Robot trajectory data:
━━━━

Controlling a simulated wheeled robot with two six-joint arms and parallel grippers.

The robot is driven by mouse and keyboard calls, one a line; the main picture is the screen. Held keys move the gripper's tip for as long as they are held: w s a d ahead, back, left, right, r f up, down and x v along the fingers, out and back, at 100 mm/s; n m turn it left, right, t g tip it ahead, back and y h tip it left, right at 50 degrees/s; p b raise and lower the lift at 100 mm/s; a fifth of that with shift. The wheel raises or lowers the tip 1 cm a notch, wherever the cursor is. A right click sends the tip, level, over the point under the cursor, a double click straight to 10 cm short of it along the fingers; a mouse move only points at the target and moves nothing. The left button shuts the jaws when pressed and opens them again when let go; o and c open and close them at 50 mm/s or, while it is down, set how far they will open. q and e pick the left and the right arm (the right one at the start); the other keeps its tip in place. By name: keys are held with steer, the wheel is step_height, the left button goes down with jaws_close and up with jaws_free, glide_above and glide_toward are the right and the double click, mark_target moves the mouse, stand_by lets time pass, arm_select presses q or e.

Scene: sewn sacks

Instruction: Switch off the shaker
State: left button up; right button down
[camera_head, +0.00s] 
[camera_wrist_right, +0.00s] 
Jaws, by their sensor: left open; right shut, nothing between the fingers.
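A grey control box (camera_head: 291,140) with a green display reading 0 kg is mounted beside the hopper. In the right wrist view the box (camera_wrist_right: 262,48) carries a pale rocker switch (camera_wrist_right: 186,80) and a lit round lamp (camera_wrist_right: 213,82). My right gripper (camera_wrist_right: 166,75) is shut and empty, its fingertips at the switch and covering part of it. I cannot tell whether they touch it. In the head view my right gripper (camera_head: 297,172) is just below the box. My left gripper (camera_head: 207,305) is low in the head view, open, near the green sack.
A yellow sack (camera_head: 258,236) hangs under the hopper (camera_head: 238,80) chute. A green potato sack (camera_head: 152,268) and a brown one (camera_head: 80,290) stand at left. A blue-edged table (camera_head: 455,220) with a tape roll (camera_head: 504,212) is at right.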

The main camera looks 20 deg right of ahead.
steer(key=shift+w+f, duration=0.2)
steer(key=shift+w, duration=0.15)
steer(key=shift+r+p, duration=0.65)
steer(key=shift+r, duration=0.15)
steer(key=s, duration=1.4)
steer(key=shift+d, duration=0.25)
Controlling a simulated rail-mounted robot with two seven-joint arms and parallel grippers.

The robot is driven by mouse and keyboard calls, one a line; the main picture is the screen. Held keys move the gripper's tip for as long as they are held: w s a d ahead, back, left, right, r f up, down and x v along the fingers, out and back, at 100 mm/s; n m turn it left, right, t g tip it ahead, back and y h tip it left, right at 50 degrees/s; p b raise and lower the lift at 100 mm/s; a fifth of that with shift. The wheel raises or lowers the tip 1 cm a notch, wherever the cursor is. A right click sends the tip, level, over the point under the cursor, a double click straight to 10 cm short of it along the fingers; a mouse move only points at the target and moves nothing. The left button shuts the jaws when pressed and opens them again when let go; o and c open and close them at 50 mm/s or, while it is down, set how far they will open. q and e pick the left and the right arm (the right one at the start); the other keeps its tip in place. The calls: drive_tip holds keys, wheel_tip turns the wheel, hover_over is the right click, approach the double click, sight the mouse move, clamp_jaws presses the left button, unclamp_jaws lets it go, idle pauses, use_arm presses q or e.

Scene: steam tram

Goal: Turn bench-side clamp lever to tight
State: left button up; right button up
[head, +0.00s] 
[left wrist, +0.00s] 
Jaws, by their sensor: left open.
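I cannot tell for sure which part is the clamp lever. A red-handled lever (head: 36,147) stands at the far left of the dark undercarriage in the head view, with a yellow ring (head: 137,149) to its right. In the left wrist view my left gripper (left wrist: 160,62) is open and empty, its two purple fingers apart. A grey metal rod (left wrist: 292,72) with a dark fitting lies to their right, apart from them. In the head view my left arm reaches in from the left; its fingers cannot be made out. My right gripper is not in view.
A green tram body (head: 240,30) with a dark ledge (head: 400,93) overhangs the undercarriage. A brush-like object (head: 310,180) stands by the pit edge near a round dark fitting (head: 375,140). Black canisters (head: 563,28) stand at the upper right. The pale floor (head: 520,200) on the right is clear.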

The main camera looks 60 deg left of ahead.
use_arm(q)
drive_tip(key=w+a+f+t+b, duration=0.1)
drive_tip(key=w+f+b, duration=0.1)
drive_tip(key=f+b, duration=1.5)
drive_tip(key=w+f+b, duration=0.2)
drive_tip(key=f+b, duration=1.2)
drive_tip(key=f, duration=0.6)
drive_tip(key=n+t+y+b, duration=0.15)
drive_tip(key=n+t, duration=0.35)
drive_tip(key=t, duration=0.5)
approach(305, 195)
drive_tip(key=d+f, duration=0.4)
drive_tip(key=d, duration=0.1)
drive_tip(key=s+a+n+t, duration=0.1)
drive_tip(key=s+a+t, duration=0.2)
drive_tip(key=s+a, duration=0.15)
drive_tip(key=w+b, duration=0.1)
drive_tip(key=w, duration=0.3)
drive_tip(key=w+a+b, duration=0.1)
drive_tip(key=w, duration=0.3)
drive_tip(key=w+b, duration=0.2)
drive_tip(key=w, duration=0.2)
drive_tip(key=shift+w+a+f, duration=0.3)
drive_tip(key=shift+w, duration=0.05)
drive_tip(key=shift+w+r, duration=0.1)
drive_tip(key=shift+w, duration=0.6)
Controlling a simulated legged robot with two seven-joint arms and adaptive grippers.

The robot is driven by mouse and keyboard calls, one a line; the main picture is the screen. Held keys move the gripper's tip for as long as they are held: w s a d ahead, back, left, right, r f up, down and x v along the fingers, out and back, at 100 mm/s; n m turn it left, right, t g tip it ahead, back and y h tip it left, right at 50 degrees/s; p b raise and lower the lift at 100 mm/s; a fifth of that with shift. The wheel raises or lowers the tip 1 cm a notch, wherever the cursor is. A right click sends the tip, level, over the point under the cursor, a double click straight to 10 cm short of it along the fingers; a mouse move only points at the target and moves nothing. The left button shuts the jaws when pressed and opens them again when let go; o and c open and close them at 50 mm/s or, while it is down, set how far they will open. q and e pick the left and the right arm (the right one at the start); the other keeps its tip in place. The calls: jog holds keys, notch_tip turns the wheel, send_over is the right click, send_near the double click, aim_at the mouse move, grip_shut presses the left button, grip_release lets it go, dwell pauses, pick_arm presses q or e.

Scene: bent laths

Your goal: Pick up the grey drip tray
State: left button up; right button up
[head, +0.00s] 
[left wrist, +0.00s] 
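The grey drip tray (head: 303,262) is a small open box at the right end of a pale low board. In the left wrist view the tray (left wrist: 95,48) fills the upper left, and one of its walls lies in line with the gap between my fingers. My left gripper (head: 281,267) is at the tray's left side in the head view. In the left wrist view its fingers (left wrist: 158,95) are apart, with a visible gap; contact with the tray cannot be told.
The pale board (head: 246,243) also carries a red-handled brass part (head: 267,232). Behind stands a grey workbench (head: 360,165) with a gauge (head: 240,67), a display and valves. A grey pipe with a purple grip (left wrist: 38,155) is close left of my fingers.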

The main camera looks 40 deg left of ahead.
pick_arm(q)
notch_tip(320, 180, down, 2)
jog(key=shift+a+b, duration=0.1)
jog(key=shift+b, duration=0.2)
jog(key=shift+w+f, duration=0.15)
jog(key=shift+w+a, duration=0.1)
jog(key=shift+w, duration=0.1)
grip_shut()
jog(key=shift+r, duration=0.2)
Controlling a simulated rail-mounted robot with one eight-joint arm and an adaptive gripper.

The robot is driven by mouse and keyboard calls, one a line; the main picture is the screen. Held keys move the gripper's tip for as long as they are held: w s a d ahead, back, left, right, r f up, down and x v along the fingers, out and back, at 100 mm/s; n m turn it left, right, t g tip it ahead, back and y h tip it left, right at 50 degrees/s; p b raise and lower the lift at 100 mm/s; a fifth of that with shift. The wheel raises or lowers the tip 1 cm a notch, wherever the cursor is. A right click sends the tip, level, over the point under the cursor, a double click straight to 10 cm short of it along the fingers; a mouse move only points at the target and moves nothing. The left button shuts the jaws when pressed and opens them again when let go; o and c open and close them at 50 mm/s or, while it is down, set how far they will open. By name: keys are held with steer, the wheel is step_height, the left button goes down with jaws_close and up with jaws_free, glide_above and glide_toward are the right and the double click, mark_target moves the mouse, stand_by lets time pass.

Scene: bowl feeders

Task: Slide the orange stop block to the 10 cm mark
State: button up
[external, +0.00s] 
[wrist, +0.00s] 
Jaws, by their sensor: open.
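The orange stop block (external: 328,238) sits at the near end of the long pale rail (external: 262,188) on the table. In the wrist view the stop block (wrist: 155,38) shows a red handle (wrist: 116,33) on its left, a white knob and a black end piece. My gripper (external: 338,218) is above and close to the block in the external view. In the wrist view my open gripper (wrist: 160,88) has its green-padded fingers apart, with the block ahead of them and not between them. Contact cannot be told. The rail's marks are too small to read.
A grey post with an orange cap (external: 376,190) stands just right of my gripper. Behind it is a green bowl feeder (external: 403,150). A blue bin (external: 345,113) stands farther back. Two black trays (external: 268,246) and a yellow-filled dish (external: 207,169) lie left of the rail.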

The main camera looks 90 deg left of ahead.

━━━━

- _Task to complete_: Give again, word for word, every line from the one holding "[external, +0.00s]" to the end of the data.

- _Full output_:
[external, +0.00s] 
[wrist, +0.00s] 
Jaws, by their sensor: open.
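The orange stop block (external: 328,238) sits at the near end of the long pale rail (external: 262,188) on the table. In the wrist view the stop block (wrist: 155,38) shows a red handle (wrist: 116,33) on its left, a white knob and a black end piece. My gripper (external: 338,218) is above and close to the block in the external view. In the wrist view my open gripper (wrist: 160,88) has its green-padded fingers apart, with the block ahead of them and not between them. Contact cannot be told. The rail's marks are too small to read.
A grey post with an orange cap (external: 376,190) stands just right of my gripper. Behind it is a green bowl feeder (external: 403,150). A blue bin (external: 345,113) stands farther back. Two black trays (external: 268,246) and a yellow-filled dish (external: 207,169) lie left of the rail.

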The main camera looks 90 deg left of ahead.

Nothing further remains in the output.